*Given instruction:* Without the pictures, can you quote each line below exactly?

*Entries:*
>> begin

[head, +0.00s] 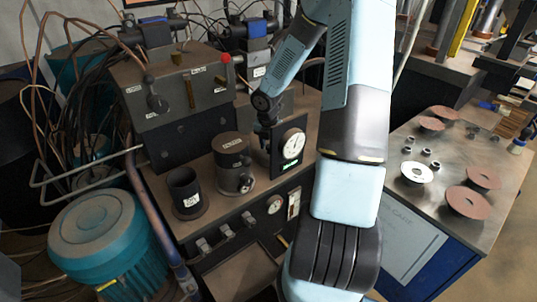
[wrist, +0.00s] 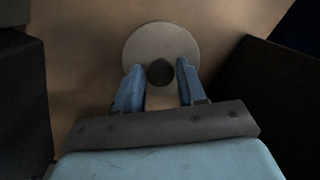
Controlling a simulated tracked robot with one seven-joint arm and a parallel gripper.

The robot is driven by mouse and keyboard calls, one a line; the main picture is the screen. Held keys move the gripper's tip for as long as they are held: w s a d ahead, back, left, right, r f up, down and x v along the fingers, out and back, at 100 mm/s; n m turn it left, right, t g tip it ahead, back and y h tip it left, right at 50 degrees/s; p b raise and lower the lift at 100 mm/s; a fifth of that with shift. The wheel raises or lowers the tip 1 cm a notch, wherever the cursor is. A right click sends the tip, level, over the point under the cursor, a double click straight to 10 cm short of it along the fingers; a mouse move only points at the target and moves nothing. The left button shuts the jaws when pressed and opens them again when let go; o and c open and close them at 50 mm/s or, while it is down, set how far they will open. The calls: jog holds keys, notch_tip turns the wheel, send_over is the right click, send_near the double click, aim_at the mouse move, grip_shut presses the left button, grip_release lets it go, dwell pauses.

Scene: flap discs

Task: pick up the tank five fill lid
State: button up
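In the wrist view, a round pale lid (wrist: 160,38) with a dark round knob (wrist: 160,72) lies on a brown surface. I take it for the tank five fill lid, though no label on it can be read. My gripper (wrist: 161,66) is open, with one blue finger on each side of the knob. The gaps between fingers and knob look small, and I cannot tell whether either finger touches it. In the head view the lid and fingertips are hidden behind the gauge panel and my arm.
Dark blocks stand left and right of the lid in the wrist view. In the head view, a gauge panel (head: 290,147), a dark open cylinder (head: 186,190) and a closed cylinder (head: 232,160) stand on the machine top. A metal table (head: 447,155) with several discs is at right.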

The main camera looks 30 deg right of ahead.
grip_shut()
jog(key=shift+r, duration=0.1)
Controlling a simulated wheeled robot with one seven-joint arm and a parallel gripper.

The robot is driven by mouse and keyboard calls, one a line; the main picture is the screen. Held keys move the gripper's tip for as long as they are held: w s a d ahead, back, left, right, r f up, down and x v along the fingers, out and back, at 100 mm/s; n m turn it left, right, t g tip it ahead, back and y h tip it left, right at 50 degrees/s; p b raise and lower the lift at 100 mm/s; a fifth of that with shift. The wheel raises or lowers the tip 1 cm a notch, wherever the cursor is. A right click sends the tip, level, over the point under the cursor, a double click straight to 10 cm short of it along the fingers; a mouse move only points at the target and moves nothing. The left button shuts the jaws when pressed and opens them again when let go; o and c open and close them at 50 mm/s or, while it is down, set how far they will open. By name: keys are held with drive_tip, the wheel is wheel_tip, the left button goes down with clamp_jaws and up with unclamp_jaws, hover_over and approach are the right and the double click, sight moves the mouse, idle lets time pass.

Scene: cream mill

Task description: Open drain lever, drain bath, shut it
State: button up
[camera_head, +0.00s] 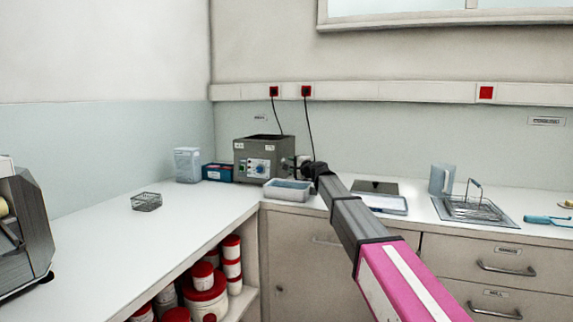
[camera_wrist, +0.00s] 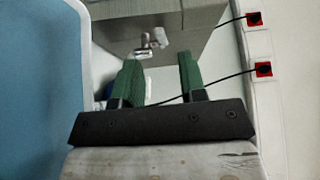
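The grey bath (camera_head: 262,160) stands at the back of the counter, with dials on its front; its side wall fills the top of the wrist view (camera_wrist: 120,25). A small metallic drain tap with its lever (camera_wrist: 150,42) sticks out from that wall, just ahead of my fingers. I cannot tell which way the lever is turned. My gripper (camera_wrist: 160,68) has its two green fingers apart, with nothing held between them. In the head view my gripper (camera_head: 304,163) is at the bath's right side, largely hidden by my arm.
A shallow grey tray (camera_head: 288,183) stands in front of the bath; its pale rim and blue inside (camera_wrist: 40,90) fill the wrist view's left. A clear tub (camera_head: 187,165) and a blue box (camera_head: 217,173) stand left. Cables run from red sockets (camera_head: 306,91) behind the bath.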

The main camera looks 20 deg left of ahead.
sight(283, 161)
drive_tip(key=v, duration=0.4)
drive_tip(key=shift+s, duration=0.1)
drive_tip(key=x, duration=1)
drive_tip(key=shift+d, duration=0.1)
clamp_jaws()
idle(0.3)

>> end

*The solution:*
[head, +0.00s] 
[wrist, +0.00s] 
Controlling a simulated tracked robot with one seven-joint arm and a parallel gripper.

The robot is driven by mouse and keyboard calls, one a line; the main picture is the screen. Held keys move the gripper's tip for as long as they are held: w s a d ahead, back, left, right, r f up, down and x v along the fingers, out and back, at 100 mm/s; n m turn it left, right, t g tip it ahead, back and y h tip it left, right at 50 degrees/s; p b raise and lower the lift at 100 mm/s; a fifth of that with shift. The wheel raises or lowers the tip 1 cm a notch, wherever the cursor is. A right click sends the tip, level, over the point under the cursor, a double click straight to 10 cm short of it along the fingers; a mouse move only points at the target and moves nothing. The left button shuts the jaws when pressed and opens them again when let go; o and c open and close them at 50 mm/s or, while it is down, set how far they will open. The calls: jog holds keys, notch_tip turns the wheel, send_over is the right click, send_near the double click, aim_at the mouse move, grip_shut presses the left button, grip_release lets it go, dwell pauses.

Scene: flap discs

Task: pick up the tank five fill lid
State: button up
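In the wrist view, a round pale lid (wrist: 160,38) with a dark round knob (wrist: 160,72) lies on a brown surface. I take it for the tank five fill lid, though no label on it can be read. My gripper (wrist: 161,66) is open, with one blue finger on each side of the knob. The gaps between fingers and knob look small, and I cannot tell whether either finger touches it. In the head view the lid and fingertips are hidden behind the gauge panel and my arm.
Dark blocks stand left and right of the lid in the wrist view. In the head view, a gauge panel (head: 290,147), a dark open cylinder (head: 186,190) and a closed cylinder (head: 232,160) stand on the machine top. A metal table (head: 447,155) with several discs is at right.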

The main camera looks 30 deg right of ahead.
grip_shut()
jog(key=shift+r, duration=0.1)
Controlling a simulated wheeled robot with one seven-joint arm and a parallel gripper.

The robot is driven by mouse and keyboard calls, one a line; the main picture is the screen. Held keys move the gripper's tip for as long as they are held: w s a d ahead, back, left, right, r f up, down and x v along the fingers, out and back, at 100 mm/s; n m turn it left, right, t g tip it ahead, back and y h tip it left, right at 50 degrees/s; p b raise and lower the lift at 100 mm/s; a fifth of that with shift. The wheel raises or lowers the tip 1 cm a notch, wherever the cursor is. A right click sends the tip, level, over the point under the cursor, a double click straight to 10 cm short of it along the fingers; a mouse move only points at the target and moves nothing. The left button shuts the jaws when pressed and opens them again when let go; o and c open and close them at 50 mm/s or, while it is down, set how far they will open. By name: keys are held with drive_tip, the wheel is wheel_tip, the left button goes down with clamp_jaws and up with unclamp_jaws, hover_over and approach are the right and the double click, sight moves the mouse, idle lets time pass.

Scene: cream mill

Task description: Open drain lever, drain bath, shut it
State: button up
[camera_head, +0.00s] 
[camera_wrist, +0.00s] 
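The grey bath (camera_head: 262,160) stands at the back of the counter, with dials on its front; its side wall fills the top of the wrist view (camera_wrist: 120,25). A small metallic drain tap with its lever (camera_wrist: 150,42) sticks out from that wall, just ahead of my fingers. I cannot tell which way the lever is turned. My gripper (camera_wrist: 160,68) has its two green fingers apart, with nothing held between them. In the head view my gripper (camera_head: 304,163) is at the bath's right side, largely hidden by my arm.
A shallow grey tray (camera_head: 288,183) stands in front of the bath; its pale rim and blue inside (camera_wrist: 40,90) fill the wrist view's left. A clear tub (camera_head: 187,165) and a blue box (camera_head: 217,173) stand left. Cables run from red sockets (camera_head: 306,91) behind the bath.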

The main camera looks 20 deg left of ahead.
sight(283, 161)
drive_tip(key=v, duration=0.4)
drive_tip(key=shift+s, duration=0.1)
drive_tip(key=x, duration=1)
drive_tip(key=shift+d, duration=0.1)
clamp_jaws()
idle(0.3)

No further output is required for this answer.